All this, however, still depends on growth being equitable and well-targeted, characteristics that can hardly describe current smart city projects. As cities become more connected, non-urban regions will only become more excluded than ever. As Ellis Talton and Remington Tonar, founders of the infrastructure research group StateOf explain, infrastructure projects connecting urban economic centers systematically “pass over rural and suburban areas, viewing them as unimportant stretches of land that slow progress.” Rather, they explain, we should focus on building interconnected “smart regions,” expanding public transit systems to suburban and rural populations to reduce commute times and increase access to affordable housing. Yet these efforts may fail as well, as they further that “citizens in rural areas and … wealthy suburbs actively resist new mass transit developments, viewing them as a threat to their way of life,” much like the American phenomenon of “white flight” in the late 20th century, where increasing desegregation and economic integration led affluent families to move to the suburbs.

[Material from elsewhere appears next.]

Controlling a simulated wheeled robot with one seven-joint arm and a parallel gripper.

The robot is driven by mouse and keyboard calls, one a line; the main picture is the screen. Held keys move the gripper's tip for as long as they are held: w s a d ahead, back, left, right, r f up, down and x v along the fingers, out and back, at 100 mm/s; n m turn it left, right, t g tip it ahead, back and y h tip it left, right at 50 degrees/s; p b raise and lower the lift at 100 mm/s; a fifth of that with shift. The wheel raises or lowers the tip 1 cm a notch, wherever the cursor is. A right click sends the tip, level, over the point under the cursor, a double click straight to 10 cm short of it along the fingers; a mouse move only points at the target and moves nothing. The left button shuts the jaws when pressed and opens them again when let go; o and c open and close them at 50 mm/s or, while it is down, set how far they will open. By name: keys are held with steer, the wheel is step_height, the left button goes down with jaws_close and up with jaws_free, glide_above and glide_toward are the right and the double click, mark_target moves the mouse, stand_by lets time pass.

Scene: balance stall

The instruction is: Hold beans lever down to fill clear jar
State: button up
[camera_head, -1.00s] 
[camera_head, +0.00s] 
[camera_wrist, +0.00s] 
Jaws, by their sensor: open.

The solutions to unequal development seem as intuitive and as unrealistic as the solution to all other forms of inequality: poor communities must have a voice in smart city projects, and care must be taken to avoid actions that actively displace them or price them out of accessing the benefits of the burgeoning Internet of Things. Without these precautions, developed and developing countries alike may soon find their communities more stratified than ever, with only a select elite reaping the benefits of huge public works projects funded at the expense of the least well off.